É neste ponto que Miguel
Gomes não só fortalece a sua homenagem a F.W.Murnau, como também ao período do
cinema mudo: não ouvimos as palavras dos protagonistas, sendo que somente os
seus gestos e movimentos dos lábios é o que falam por si e em boa parte das
cenas é o som do ambiente que domina a trama (o que me lembrou
muito O Som ao Redor). Embora num primeiro momento isso
possa assustar um marinheiro de primeira viagem, isso não prejudica o
entendimento da historia e faz com que o cinéfilo se lembre de como o cinema mudo
tinha o seu charme e de imensas qualidades.
Além de tudo isso, o longa
foi filmado de uma maneira, para que a gente se sentisse que estivesse
assistindo o filme em pleno anos 20: em janela 4:3, com um granular
diferenciado e totalmente em preto em branco, além de partes em 16mm. Todos
estes recursos foram usados com perfeição e são justificados em cada cena vista
na tela.
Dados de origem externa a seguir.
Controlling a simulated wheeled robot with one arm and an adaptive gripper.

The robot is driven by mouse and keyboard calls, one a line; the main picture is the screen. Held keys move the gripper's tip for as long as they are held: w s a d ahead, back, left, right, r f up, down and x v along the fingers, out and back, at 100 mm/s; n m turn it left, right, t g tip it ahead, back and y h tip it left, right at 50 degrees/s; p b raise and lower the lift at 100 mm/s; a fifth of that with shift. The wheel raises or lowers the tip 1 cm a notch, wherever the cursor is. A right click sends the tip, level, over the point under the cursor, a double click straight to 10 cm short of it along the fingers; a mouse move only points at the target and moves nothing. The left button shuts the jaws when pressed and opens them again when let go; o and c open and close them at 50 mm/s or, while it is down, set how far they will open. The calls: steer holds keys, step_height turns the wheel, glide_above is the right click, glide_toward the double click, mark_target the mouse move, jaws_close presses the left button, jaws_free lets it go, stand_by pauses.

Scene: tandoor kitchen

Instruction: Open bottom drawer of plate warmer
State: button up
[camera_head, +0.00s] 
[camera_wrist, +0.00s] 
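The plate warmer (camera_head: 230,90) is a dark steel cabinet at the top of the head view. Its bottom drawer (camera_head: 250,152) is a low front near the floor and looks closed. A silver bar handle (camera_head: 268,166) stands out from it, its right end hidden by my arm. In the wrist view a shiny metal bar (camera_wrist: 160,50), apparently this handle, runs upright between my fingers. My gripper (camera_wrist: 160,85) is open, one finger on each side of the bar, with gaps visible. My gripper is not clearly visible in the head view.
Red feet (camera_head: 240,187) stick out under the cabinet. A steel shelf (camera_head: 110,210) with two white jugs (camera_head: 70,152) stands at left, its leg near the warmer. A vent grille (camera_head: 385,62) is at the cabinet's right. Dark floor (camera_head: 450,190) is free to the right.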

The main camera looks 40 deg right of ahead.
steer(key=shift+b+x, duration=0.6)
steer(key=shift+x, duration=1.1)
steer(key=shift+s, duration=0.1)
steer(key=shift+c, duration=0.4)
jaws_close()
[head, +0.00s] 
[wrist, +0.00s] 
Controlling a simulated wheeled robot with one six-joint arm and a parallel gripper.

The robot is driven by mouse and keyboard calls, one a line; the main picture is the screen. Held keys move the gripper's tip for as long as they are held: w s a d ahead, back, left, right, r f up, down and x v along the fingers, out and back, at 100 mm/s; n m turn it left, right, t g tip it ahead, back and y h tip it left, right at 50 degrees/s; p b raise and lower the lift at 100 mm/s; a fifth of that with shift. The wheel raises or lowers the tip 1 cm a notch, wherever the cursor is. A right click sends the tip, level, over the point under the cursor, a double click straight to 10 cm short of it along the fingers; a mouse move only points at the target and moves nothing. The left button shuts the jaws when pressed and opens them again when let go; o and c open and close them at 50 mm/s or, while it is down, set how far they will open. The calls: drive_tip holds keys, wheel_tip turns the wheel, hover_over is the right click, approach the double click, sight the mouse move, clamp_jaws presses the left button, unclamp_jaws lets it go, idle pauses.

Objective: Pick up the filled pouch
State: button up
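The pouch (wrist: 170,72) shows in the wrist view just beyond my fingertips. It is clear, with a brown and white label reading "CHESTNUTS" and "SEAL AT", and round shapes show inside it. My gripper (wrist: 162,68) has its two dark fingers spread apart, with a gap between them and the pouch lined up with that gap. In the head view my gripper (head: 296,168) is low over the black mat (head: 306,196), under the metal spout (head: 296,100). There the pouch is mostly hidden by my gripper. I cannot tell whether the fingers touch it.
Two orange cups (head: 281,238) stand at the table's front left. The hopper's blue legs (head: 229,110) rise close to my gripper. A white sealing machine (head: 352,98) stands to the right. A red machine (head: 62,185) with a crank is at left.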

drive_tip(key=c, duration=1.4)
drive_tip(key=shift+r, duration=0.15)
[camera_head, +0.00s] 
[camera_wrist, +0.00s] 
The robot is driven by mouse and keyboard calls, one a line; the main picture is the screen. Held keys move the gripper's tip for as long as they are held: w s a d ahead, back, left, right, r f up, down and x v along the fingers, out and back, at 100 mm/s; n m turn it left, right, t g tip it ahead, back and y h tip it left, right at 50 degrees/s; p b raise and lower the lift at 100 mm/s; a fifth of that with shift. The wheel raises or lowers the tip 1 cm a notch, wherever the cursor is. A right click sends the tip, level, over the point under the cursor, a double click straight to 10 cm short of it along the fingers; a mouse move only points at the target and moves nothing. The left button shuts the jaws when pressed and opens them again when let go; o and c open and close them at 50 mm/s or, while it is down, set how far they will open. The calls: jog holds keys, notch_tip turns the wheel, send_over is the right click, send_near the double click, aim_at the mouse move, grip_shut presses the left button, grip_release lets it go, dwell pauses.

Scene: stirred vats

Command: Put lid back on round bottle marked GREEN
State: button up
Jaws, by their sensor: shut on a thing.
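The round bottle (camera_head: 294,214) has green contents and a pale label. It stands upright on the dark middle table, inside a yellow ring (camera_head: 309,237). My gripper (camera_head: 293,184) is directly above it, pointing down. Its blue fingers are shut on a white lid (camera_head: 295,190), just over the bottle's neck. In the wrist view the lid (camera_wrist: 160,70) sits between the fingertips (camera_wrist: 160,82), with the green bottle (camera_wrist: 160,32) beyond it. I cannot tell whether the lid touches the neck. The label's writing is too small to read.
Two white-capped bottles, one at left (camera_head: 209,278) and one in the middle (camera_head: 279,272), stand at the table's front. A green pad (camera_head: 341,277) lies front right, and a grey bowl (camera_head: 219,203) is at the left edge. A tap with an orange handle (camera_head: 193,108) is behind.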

Com isso, o final nos deixa com água na boca e desejando que a
trama continuasse para a gente sentir mais o gostinho de como era ir ao cinema
de antigamente.
Em tempos em que os criadores
da sétima arte estão olhando mais para trás, para saber como era assistir um
filme no cinema de antigamente (vide O Artista e o recente Branca de Neve),
Tabu é uma sessão obrigatória para qualquer fã de cinema de verdade que se preze.